Phonetic correction occurs by creating an algorithm that encodes words to create a “dictionary” in which like-sounding words have the same code.  When a user inputs a misspelled query, this query term is also encoded and matched against the codes in the dictionary.  Matching these codes results in wider recall by retrieving documents that do not contain the exact spelling of the query. There are two main assumptions behind phonetic correction: The first assumption corresponds with “correction.” It is presumed that a word’s first letter and consonants are its most essential components and least susceptible to error (Rogers & Willett, 1991). With this assumption words can be represented by a code that captures only its most essential components. The second assumption of phonetic correction deals with the “phonetic” aspect.  Individual letters generally produce a distinct sound, but there are types of sounds that can describe groups of letters.  For example, the letters b, p, f, and v are labial consonants (articulated via the lips).  Phonetic coding schemes assume that one can improve information retrieval by mapping groups of letters to a particular number according to place of articulation (i.e. sound) (Rogers & Willett, 1991).

Soundex Algorithm

The Soundex code is a 4-character string that begins with the first letter of the term followed by three numbers ranging from 0 to 6. The digits 1 through 6 represent articulation placements and thus also denote similar sounds. Zero serves as a place holder in the event a term is not long enough for three digits (NARA, 2007).

Term values are assigned as follows (NARA, 2007):

  1. Retain the first letter; removes all vowels as well as all instances of w, h, and y
  2. Substitute digits for consonants (not included the first letter) as follows:
    • 1 → b, f, p, v
    • 2 → c, g, j, k, q, s, x, z
    • 3 → d, t
    • 4 → l
    • 5 → m, n
    • 6 → r
  3. If the word before coding has a double letter, condense this to one letter (e.g. in "Harris," the double r would be coded as one r).
  4. If a term has different letters side-by-side that also have the same code, treat these letters as one letter (e.g. in "Pickering," the k is ignored because it follows c which shares the same code).
  5. If a term has two same-code letters separated by a vowel, both consonants are coded (e.g. in "Harmon," the m and the n would both be coded)
  6. If a term has two same-code letters separated by an h or w, the second consonant is ignored. (e.g. in "Ashcroft," the c is ignored)
  7. If there are fewer than three digits after coding, add zeros until the term's code has three digits; if there are more than three digits after coding, only retain the first three digits.

Challenges

The Soundex algorithm includes a number of challenges that may result in a high number of false drops and unsuccessful matches.

Silent Consonants and Interchangeable Phonemes

Soundex is unable to handle silent consonants or interchangeable phonemes (Rogers & Willett, 1991).  “NEW” and “KNEW” are homophones, but Soundex would code them differently because the algorithm interprets the “K” in “KNEW” to be an essential phonetic component of the word.  Similarly, strings of consonants such as “PH” and “GHT” are phonetically interchangeable with “F” and “T,” respectively but are not recognized in the Soundex coding scheme. 

Diversity of Pronunciation

The English language borrows from many other languages.  As such, the same consonant might behave very differently in different words and contexts (Gadd, 1988).  “C” is a particularly difficult letter as it produces distinctly different sounds in “cat,” “cell,” and “cello.”

Short Words

Short words often present a large pool of potential matches that can impair search precision and cause frustration for the user.
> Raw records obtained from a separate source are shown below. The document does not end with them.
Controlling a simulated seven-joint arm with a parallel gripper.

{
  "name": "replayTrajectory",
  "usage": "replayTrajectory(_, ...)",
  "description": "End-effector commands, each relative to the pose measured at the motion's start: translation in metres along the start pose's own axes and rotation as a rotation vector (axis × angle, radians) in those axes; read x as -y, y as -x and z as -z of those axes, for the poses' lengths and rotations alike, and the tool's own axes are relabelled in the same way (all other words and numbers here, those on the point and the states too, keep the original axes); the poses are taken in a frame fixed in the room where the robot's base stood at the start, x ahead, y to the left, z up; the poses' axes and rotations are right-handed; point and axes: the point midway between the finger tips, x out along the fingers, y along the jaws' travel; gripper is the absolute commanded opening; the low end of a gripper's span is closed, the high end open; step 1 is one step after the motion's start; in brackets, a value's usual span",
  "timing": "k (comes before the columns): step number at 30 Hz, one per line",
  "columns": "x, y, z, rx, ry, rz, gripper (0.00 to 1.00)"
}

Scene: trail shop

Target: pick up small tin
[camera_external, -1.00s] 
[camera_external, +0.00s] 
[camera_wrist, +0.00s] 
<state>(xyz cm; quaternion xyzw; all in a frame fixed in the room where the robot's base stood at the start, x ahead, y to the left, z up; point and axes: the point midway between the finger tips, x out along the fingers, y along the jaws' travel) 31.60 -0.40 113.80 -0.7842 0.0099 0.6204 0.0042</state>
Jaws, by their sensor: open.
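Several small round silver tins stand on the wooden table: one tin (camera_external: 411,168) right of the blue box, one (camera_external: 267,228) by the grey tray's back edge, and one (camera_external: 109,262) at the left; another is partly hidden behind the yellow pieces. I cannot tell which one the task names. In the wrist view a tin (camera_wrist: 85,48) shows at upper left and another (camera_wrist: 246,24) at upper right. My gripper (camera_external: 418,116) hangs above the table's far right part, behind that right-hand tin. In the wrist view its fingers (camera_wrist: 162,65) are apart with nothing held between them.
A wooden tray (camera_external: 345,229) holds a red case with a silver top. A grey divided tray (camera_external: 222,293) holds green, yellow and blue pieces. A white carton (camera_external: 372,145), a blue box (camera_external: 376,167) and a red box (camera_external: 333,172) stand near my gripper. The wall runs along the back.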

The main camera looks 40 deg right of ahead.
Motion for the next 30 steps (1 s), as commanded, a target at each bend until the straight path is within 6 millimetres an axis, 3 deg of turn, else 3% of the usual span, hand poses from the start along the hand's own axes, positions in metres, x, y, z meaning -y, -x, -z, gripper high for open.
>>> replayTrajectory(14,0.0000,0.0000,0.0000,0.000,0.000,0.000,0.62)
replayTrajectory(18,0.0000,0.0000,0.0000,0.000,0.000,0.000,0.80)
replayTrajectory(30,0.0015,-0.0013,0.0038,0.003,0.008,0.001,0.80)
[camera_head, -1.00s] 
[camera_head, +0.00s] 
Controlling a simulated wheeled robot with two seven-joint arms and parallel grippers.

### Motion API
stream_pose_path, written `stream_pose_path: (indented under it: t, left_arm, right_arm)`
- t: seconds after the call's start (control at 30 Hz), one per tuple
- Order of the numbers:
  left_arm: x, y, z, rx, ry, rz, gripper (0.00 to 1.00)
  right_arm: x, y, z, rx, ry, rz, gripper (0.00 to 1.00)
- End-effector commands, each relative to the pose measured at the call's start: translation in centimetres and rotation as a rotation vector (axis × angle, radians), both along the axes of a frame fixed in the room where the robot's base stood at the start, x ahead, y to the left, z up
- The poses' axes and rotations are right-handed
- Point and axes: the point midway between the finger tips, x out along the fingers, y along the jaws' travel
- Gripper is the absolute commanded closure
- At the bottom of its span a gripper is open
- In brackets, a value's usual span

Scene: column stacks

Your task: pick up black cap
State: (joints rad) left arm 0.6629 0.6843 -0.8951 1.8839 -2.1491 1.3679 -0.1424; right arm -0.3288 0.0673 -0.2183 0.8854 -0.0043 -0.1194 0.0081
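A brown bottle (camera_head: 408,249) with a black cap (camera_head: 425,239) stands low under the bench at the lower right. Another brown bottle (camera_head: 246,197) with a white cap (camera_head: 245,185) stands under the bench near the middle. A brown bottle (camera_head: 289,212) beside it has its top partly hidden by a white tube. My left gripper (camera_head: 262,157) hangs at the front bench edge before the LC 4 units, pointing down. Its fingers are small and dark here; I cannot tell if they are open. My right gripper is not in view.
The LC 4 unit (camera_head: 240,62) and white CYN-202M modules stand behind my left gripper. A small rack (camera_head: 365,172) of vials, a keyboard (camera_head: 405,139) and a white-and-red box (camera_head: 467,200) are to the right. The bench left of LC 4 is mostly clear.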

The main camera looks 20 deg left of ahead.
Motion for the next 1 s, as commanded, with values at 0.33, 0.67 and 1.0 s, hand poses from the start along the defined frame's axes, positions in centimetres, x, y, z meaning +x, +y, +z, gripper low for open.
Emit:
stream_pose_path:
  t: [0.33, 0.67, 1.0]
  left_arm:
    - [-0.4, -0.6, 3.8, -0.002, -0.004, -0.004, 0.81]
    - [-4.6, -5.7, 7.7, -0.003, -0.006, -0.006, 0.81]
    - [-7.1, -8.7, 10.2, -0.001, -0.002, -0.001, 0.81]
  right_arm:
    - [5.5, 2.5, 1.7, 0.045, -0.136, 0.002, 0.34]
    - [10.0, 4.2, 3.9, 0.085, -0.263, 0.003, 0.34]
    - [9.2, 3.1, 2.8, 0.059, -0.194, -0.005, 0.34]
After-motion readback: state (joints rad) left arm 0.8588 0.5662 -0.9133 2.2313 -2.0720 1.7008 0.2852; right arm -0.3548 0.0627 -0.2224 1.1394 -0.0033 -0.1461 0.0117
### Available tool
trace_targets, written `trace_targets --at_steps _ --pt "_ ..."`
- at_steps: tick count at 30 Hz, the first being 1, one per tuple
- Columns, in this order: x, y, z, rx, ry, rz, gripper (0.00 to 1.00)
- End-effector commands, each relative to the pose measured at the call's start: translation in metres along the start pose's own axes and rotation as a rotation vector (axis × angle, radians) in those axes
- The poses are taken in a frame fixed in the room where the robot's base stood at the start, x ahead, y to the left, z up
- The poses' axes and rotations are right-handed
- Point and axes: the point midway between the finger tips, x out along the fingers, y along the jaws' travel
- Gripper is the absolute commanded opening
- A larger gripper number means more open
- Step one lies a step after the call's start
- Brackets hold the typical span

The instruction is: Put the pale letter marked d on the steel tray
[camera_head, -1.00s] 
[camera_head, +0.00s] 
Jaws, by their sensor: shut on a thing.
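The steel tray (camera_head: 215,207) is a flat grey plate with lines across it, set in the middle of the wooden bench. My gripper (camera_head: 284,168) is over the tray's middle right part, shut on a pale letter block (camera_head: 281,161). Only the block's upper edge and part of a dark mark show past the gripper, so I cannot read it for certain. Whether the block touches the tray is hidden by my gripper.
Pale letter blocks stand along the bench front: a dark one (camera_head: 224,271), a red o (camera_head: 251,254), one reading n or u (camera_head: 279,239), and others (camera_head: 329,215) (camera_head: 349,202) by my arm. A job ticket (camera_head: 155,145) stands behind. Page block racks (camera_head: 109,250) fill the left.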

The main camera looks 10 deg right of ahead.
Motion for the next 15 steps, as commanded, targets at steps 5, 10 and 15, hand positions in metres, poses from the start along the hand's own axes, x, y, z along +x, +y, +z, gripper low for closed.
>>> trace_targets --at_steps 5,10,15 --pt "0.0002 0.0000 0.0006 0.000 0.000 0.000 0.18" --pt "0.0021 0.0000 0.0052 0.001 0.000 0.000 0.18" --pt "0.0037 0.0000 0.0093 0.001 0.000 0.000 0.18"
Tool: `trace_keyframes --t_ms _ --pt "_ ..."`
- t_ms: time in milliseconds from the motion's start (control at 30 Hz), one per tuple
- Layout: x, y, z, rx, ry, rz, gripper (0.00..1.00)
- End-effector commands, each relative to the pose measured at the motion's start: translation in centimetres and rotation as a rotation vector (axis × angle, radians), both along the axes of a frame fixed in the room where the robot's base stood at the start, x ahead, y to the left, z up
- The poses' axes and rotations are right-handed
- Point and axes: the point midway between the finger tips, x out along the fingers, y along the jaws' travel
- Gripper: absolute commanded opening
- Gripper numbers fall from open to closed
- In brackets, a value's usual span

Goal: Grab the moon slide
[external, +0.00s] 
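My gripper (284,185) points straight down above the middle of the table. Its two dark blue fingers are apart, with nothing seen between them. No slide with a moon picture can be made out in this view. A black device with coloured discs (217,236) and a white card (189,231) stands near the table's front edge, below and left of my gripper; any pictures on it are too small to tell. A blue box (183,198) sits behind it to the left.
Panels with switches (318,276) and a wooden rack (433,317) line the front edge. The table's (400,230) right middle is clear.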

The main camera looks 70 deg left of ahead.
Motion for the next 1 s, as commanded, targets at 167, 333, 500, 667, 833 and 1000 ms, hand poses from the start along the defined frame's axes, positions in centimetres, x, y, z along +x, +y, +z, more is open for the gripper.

As Rogers and Willett (1991) note, "a mis-spelt four-letter word represents a much greater degree of disruption than a mis-spelt ten-letter word and the former is thus much more difficult to correct" (p. 350).

Variability of Language Over Time

Spelling, pronunciation, and word usage are constantly changing, but they do not change at the same rate.  Alterations to pronunciation typically occur more quickly than changes in spelling.  This variability poses problems to “defining an adequate set of substitutions for 'all occasions'” (Gadd, 1988, p. 234).

Further Research

Since the initial development of Soundex and phonetic correction, there have been many variations of phonetic algorithms.  A few of the variations are listed below.

  • New York State Identification and Intelligence System (NYSIIS)
  • Davidson Code
  • Daitch–Mokotoff Soundex (D–M Soundex)
  • Metaphone
  • Phonix

The development of the Levenshtein Distance in 1965 which focuses on edit distance rather than phonetics is a related method of difference matching in information retrieval.

Bibliography

Gadd, T. N. (1988). ‘Fisching fore werds’: Phonetic retrieval of written text in information systems. Program: Electronic Library and Information Systems, 22, 222–237.

Rogers, H. J., & Willett, P. (1991). Searching for historical word forms in text databases using spelling-correction methods: Reverse error and phonetic coding methods. Journal of Documentation, 47, 333–353.

U.S. National Archives and Records Administration. (2007, May 30). Soundex System. National Archives. https://www.archives.gov/research/census/soundex

Footnotes

  1. The scope of this project deals only with the English language. As such, the author has no knowledge of phonetic correction used for other languages.